* _Data section_:
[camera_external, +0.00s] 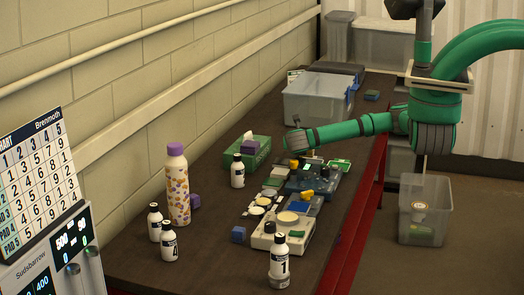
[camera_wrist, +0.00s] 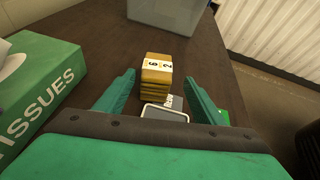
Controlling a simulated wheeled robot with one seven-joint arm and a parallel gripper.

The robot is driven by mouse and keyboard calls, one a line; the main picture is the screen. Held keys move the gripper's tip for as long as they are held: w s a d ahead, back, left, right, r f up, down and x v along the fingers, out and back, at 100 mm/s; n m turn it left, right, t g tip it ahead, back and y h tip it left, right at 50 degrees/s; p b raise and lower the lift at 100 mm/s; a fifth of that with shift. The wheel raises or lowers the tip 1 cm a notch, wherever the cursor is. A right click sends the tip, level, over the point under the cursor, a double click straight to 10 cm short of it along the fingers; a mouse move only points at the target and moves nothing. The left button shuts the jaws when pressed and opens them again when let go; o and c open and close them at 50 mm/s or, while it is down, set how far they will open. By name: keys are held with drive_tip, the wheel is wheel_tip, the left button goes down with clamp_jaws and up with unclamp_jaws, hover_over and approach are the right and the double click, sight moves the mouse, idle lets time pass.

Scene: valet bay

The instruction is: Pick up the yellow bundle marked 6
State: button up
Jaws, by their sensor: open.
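A yellow bundle (camera_wrist: 155,88) shows in the wrist view, a stack of yellow layers with a white label. The label carries two characters that look like a 6 and a 2. My gripper (camera_wrist: 160,77) is open, with one green finger on each side of the bundle and gaps on both sides. I cannot tell how far below the fingertips it lies. In the external view a yellow bundle (camera_external: 294,164) shows just below my gripper (camera_external: 297,150).
A green tissue box (camera_wrist: 40,85) stands close on the left. A clear bin (camera_external: 315,103) stands behind. Bottles, including a tall patterned one (camera_external: 177,190), and trays (camera_external: 283,235) crowd the nearer table.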

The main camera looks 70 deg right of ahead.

* _Exercise brief_:
Quote the material in full and exactly; do not carry over its pictures.

* _Task output_:
[camera_external, +0.00s] 
[camera_wrist, +0.00s] 
Controlling a simulated wheeled robot with one seven-joint arm and a parallel gripper.

The robot is driven by mouse and keyboard calls, one a line; the main picture is the screen. Held keys move the gripper's tip for as long as they are held: w s a d ahead, back, left, right, r f up, down and x v along the fingers, out and back, at 100 mm/s; n m turn it left, right, t g tip it ahead, back and y h tip it left, right at 50 degrees/s; p b raise and lower the lift at 100 mm/s; a fifth of that with shift. The wheel raises or lowers the tip 1 cm a notch, wherever the cursor is. A right click sends the tip, level, over the point under the cursor, a double click straight to 10 cm short of it along the fingers; a mouse move only points at the target and moves nothing. The left button shuts the jaws when pressed and opens them again when let go; o and c open and close them at 50 mm/s or, while it is down, set how far they will open. By name: keys are held with drive_tip, the wheel is wheel_tip, the left button goes down with clamp_jaws and up with unclamp_jaws, hover_over and approach are the right and the double click, sight moves the mouse, idle lets time pass.

Scene: valet bay

The instruction is: Pick up the yellow bundle marked 6
State: button up
Jaws, by their sensor: open.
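A yellow bundle (camera_wrist: 155,88) shows in the wrist view, a stack of yellow layers with a white label. The label carries two characters that look like a 6 and a 2. My gripper (camera_wrist: 160,77) is open, with one green finger on each side of the bundle and gaps on both sides. I cannot tell how far below the fingertips it lies. In the external view a yellow bundle (camera_external: 294,164) shows just below my gripper (camera_external: 297,150).
A green tissue box (camera_wrist: 40,85) stands close on the left. A clear bin (camera_external: 315,103) stands behind. Bottles, including a tall patterned one (camera_external: 177,190), and trays (camera_external: 283,235) crowd the nearer table.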

The main camera looks 70 deg right of ahead.

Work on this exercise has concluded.